The object lesson involved in this somewhat lengthy recounting, however, is the lesson that our Savior intended to put forward to His hearers in Luke, chapter nine, when He spoke those words, No man, having put his hand to the plow, and looking back, is fit for the kingdom of God. This was the response that our Lord gave to the third individual spoken of in this narrative. Each of the responses seem rather harsh and unequivocal to our present-day sensitivities. The first ‘certain man’ had said that he was willing to follow Jesus ‘whithersoever thou goest.’ Jesus’ response to him seems to be something of a warning that he should first ‘count the cost.’ And it appears that he may have not considered well just what he was saying and just what his offer would entail. It reminds us of our Lord’s teaching in the parable of the sower when He spoke in His explanation of that parable to His disciples about the one that heareth the word, and straightway with joy receiveth it; He had to inform them of this hearer that when tribulation or persecution ariseth because of the word, straightway he stumbleth. Many are they that have sadly fit this pattern of the lamented rocky ground hearer. It may well have been that Jesus was trying to advise this one who thought that he was able to follow the Lamb whithersoever He might lead him to ‘count the cost;’ it was not an easy path to tread.

And to ‘another,’ when He said Follow me, the man’s reaction was to say, Lord, suffer me first to go and bury my father. The rejoinder that this man received seems particularly harsh. Jesus said, Leave the dead to bury their own dead; but go thou and publish abroad the kingdom of God. Some writers have suggested that the man was actually speaking of a father that was on his deathbed and he felt that he needed to attend upon him until he did die. Either way, whether honoring the father in sickness, or in death, the action in itself is laudable. Yet Jesus was communicating that there was another need that was far more important; publish abroad the kingdom of God. The third man simply averred that he would indeed follow the Christ, but with this one amendment, first suffer me to bid farewell to them that are at my house. Each one of these three appeared to be willing followers of the Lord, yet they shared one further thing in common; and Jesus hits this nail perfectly on the head in His third response when He says; No man, having put his hand to the plow, and looking back, is fit for the kingdom of God.
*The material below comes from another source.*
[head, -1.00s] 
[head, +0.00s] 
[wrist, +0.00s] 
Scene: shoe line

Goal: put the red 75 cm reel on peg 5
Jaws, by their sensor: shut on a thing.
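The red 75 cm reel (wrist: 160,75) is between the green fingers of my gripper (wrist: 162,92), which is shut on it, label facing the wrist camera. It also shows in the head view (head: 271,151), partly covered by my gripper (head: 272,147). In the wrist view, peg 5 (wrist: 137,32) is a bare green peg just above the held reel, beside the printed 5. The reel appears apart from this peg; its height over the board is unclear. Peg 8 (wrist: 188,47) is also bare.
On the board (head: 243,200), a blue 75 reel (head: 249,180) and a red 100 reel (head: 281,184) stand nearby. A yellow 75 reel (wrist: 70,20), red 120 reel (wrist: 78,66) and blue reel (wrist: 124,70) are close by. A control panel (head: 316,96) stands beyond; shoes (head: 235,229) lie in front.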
The inferences regarding each of these persons is that they have allowed distractions—like a migrant honeybee—to cause them to take their hands off the wheel; to take their hands off the plow; to permit reasonable and legitimate responsibilities to take one’s eyes off from the main things. ‘Count the cost,’ He says; ‘leave the dead to bury their own dead,’ He declares; ‘Don’t look back once you have put your hand on the plow.’ Keep on keepin’ on! Fight the good fight. Run the race that is set before you! Put on the whole armor of God! And He states how very serious this matter is when He declares that any that start out for the Celestial City and then turn aside are not fit; they are not fit for the kingdom of God. This makes it conspicuously to be a matter of life and death; spiritual life and death. Even as the driver in my story was distracted by a silly bee and forfeited his life, so one who sets out on the Way, and then allows for any distraction to hinder him, or her; who turns the eye away from Christ and looks back, as did Lot’s wife, will become, in metaphorical fashion, a Pillar of Salt, and unfit for the kingdom of God.